2012/1/12 20:05:19 作者:nvwu 来源:女物娱乐网
’”  记者:新版刚刚在北京台播出,就有很多观众批评孙猴子卖萌、爱哭、雷人,形象像拍恐怖片。无论是86版《西游记》还是新版西游,人还是那些人——唐僧师徒外加一路神仙妖魔;还是那些事儿——唐僧一行历经九九八十一难,去西天取经。

新《西游记》剧照

新《西游记》剧照

新《西游记》师徒四人

新《西游记》师徒四人

  撰文、编辑/ 白郁虹

  之前传闻“被禁”的新版《西游记》于2012年1月5日正式登陆北京台影视频道黄金档,并将于1月30日大年初八在天津、东方、浙江、云南四大卫视上星播出。作为打出“四大名著中最忠实原著”旗号的贺岁大戏,新版《西游记》组建了聂远、吴樾、臧京生、徐锦江的明星取经团队,更有冯绍峰、孟广美、刘涛、萧蔷等人气红星加盟。暂且不论收获了鲜花还是板砖,不可否认的是,新版《西游记》已经成为当下热门话题剧 ,在“世界末日年”带着神话走进了观众的视线。

  专访总制片人张纪中、出品人马中骏

  即使乱箭穿心 也要勇往直前

  如果说翻拍是颗“雷”,谁碰爆谁,那翻拍《西游记》就是与“核弹”跳舞,不爆则已,爆则毁灭。张纪中曾开玩笑说:“制片人是我的副业,当靶子才是我的主业。”他认为“先骂再说”已经成了很多观众的观剧习惯,“先入为主”是个大毒瘤,必须切除。而对于其引以为傲的特效制作,观众似乎也不买账,从地面台开播之日起就批布景像壁纸,画面像电脑游戏。面对这些质疑声,被骂习惯了的张纪中倒是有些委屈,直言“某些观众就是拿美国大片的标准要求《西游记》,怎么不比老外花了多少钱,我们兜里有多少钱?”比起“老愤青”张纪中抱怨不公,老搭档、《西游记》出品人、慈文传媒董事长马中骏面对雨点般的非议,则淡定地像拒绝蝎子精色诱的唐僧,他说:“新《西游记》是面向未来的。现在看不下去,没关系,留着以后慢慢看。”

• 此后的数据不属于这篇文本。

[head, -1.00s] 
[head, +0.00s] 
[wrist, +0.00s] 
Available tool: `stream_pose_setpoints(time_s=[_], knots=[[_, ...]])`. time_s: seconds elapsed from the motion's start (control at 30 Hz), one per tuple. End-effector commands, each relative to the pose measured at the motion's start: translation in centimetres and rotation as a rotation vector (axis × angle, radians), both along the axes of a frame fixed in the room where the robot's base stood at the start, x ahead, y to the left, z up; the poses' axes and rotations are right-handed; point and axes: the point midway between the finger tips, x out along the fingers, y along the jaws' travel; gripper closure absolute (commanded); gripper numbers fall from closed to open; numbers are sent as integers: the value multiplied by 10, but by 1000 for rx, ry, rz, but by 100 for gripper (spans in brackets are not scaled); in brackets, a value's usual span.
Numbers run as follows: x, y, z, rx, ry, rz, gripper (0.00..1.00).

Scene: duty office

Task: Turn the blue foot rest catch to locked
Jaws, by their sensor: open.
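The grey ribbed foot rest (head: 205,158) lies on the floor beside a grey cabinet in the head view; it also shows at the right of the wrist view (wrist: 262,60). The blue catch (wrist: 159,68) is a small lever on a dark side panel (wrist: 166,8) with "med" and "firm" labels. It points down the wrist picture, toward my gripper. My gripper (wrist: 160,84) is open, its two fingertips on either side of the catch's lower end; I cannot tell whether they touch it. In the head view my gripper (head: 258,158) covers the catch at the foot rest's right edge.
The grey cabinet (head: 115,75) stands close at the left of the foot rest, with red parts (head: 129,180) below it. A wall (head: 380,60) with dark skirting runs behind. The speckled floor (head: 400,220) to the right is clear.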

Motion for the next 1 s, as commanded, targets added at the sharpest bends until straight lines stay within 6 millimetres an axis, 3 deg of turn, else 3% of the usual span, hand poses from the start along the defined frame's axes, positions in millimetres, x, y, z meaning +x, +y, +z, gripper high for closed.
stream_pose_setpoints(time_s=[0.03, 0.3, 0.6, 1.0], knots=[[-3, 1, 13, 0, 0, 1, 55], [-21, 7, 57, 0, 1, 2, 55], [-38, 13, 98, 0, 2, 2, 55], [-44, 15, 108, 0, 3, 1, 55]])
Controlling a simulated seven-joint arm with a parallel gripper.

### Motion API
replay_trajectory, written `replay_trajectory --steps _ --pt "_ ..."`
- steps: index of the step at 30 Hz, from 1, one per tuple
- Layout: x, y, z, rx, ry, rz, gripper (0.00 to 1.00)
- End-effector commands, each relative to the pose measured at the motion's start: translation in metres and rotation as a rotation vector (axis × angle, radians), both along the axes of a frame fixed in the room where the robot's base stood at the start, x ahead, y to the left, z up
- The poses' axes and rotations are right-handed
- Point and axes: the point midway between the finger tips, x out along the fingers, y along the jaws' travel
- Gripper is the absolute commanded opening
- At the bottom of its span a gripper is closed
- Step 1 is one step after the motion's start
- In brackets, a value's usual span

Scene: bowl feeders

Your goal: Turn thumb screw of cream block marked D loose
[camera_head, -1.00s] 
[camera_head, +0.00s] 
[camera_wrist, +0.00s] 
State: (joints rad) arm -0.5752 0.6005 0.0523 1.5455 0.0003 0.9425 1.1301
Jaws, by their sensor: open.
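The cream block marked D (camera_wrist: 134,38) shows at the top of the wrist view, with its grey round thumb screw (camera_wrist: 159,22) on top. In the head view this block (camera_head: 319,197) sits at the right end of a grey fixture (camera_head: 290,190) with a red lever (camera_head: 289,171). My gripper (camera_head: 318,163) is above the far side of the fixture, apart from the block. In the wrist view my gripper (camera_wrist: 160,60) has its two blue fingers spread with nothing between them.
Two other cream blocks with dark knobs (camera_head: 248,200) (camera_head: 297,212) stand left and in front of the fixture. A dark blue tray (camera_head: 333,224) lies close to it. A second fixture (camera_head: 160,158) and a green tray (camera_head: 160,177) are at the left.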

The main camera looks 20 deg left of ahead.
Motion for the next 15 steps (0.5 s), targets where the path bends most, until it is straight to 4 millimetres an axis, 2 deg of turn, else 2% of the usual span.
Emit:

  回顾这一路的艰辛,张纪中的回答是:“重拍《西游记》,我是为理想而战。5年里的困难,让我有种‘乱箭穿心’的感觉。”马中骏则感叹说:“从开始筹备新版《西游记》那天起,我们就和唐僧师徒一样,踏上了取经苦旅。”

  “重拍经典不是打破美感,而是延续经典的魅力。”

  记者:如今,翻拍像颗雷,谁翻拍谁都会可能遭“灭顶之灾”,新版《红楼梦》、新版《三国》播出后都难逃此“劫”。你们翻拍《西游记》的原因到底是什么?

  张纪中:现在谈《西游记》,其实就是五行学说,跟金木水火土有关,你可以看到唐僧就是水,孙悟空就是火,沙和尚是土,白龙马是金,它是我们的一种文化现象。外国人不知道这个物质的组合是相生相克,《西游记》则贯穿了这些文化,所以我们要重新做《西游记》。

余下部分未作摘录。